Repeat the records below exactly.

**** Records provided ****

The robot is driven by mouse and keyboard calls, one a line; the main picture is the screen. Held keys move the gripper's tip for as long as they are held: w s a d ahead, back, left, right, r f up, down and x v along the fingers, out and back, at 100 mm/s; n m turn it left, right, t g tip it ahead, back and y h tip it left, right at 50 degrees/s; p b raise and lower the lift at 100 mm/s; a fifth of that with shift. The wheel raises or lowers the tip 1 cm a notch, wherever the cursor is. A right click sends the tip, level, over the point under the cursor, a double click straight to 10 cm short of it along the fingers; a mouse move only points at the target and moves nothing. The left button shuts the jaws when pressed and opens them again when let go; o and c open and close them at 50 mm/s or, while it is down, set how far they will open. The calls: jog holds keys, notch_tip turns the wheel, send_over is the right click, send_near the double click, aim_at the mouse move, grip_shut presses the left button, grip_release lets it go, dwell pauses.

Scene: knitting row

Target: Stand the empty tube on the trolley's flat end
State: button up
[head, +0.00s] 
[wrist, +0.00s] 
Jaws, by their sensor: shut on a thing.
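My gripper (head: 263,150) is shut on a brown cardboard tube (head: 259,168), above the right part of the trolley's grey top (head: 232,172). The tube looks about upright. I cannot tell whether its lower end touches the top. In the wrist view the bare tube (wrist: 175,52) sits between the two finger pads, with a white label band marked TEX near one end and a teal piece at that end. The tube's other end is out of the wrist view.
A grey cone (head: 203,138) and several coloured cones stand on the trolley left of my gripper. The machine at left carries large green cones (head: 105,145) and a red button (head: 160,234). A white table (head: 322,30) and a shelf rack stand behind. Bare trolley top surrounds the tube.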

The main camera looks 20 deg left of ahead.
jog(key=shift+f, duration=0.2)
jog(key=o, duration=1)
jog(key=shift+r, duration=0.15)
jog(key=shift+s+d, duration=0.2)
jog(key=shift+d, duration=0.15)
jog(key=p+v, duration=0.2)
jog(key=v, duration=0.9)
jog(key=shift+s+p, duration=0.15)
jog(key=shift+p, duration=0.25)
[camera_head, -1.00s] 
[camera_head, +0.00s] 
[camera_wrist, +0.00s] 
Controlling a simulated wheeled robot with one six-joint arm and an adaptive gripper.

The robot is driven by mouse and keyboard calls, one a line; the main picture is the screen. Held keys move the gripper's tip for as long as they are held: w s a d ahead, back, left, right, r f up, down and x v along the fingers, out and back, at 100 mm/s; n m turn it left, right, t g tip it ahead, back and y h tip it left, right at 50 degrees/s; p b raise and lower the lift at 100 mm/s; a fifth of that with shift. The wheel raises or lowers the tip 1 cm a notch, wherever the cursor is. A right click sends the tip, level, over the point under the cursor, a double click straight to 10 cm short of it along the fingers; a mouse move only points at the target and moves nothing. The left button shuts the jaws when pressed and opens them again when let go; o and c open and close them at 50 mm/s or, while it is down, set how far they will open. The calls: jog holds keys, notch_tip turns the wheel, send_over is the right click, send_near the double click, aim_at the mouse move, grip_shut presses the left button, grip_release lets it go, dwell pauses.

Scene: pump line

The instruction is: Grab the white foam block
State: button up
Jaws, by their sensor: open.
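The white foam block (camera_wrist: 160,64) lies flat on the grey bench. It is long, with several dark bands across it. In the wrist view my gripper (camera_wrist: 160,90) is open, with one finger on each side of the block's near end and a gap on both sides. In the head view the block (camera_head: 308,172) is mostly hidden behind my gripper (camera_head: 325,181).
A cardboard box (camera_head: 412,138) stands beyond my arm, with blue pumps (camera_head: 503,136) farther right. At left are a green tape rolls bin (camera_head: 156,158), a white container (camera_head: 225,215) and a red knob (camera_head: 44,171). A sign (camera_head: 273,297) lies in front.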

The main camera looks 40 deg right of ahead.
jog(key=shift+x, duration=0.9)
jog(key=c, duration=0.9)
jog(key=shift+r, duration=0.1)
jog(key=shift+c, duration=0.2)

****

▶ [Exercise result]
The robot is driven by mouse and keyboard calls, one a line; the main picture is the screen. Held keys move the gripper's tip for as long as they are held: w s a d ahead, back, left, right, r f up, down and x v along the fingers, out and back, at 100 mm/s; n m turn it left, right, t g tip it ahead, back and y h tip it left, right at 50 degrees/s; p b raise and lower the lift at 100 mm/s; a fifth of that with shift. The wheel raises or lowers the tip 1 cm a notch, wherever the cursor is. A right click sends the tip, level, over the point under the cursor, a double click straight to 10 cm short of it along the fingers; a mouse move only points at the target and moves nothing. The left button shuts the jaws when pressed and opens them again when let go; o and c open and close them at 50 mm/s or, while it is down, set how far they will open. The calls: jog holds keys, notch_tip turns the wheel, send_over is the right click, send_near the double click, aim_at the mouse move, grip_shut presses the left button, grip_release lets it go, dwell pauses.

Scene: knitting row

Target: Stand the empty tube on the trolley's flat end
State: button up
[head, +0.00s] 
[wrist, +0.00s] 
Jaws, by their sensor: shut on a thing.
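My gripper (head: 263,150) is shut on a brown cardboard tube (head: 259,168), above the right part of the trolley's grey top (head: 232,172). The tube looks about upright. I cannot tell whether its lower end touches the top. In the wrist view the bare tube (wrist: 175,52) sits between the two finger pads, with a white label band marked TEX near one end and a teal piece at that end. The tube's other end is out of the wrist view.
A grey cone (head: 203,138) and several coloured cones stand on the trolley left of my gripper. The machine at left carries large green cones (head: 105,145) and a red button (head: 160,234). A white table (head: 322,30) and a shelf rack stand behind. Bare trolley top surrounds the tube.

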The main camera looks 20 deg left of ahead.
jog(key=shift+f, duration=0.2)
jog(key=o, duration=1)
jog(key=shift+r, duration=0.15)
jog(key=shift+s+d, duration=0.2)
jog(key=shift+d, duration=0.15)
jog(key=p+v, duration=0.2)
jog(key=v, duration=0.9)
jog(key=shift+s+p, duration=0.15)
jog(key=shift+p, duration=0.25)
[camera_head, -1.00s] 
[camera_head, +0.00s] 
[camera_wrist, +0.00s] 
Controlling a simulated wheeled robot with one six-joint arm and an adaptive gripper.

The robot is driven by mouse and keyboard calls, one a line; the main picture is the screen. Held keys move the gripper's tip for as long as they are held: w s a d ahead, back, left, right, r f up, down and x v along the fingers, out and back, at 100 mm/s; n m turn it left, right, t g tip it ahead, back and y h tip it left, right at 50 degrees/s; p b raise and lower the lift at 100 mm/s; a fifth of that with shift. The wheel raises or lowers the tip 1 cm a notch, wherever the cursor is. A right click sends the tip, level, over the point under the cursor, a double click straight to 10 cm short of it along the fingers; a mouse move only points at the target and moves nothing. The left button shuts the jaws when pressed and opens them again when let go; o and c open and close them at 50 mm/s or, while it is down, set how far they will open. The calls: jog holds keys, notch_tip turns the wheel, send_over is the right click, send_near the double click, aim_at the mouse move, grip_shut presses the left button, grip_release lets it go, dwell pauses.

Scene: pump line

The instruction is: Grab the white foam block
State: button up
Jaws, by their sensor: open.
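The white foam block (camera_wrist: 160,64) lies flat on the grey bench. It is long, with several dark bands across it. In the wrist view my gripper (camera_wrist: 160,90) is open, with one finger on each side of the block's near end and a gap on both sides. In the head view the block (camera_head: 308,172) is mostly hidden behind my gripper (camera_head: 325,181).
A cardboard box (camera_head: 412,138) stands beyond my arm, with blue pumps (camera_head: 503,136) farther right. At left are a green tape rolls bin (camera_head: 156,158), a white container (camera_head: 225,215) and a red knob (camera_head: 44,171). A sign (camera_head: 273,297) lies in front.

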The main camera looks 40 deg right of ahead.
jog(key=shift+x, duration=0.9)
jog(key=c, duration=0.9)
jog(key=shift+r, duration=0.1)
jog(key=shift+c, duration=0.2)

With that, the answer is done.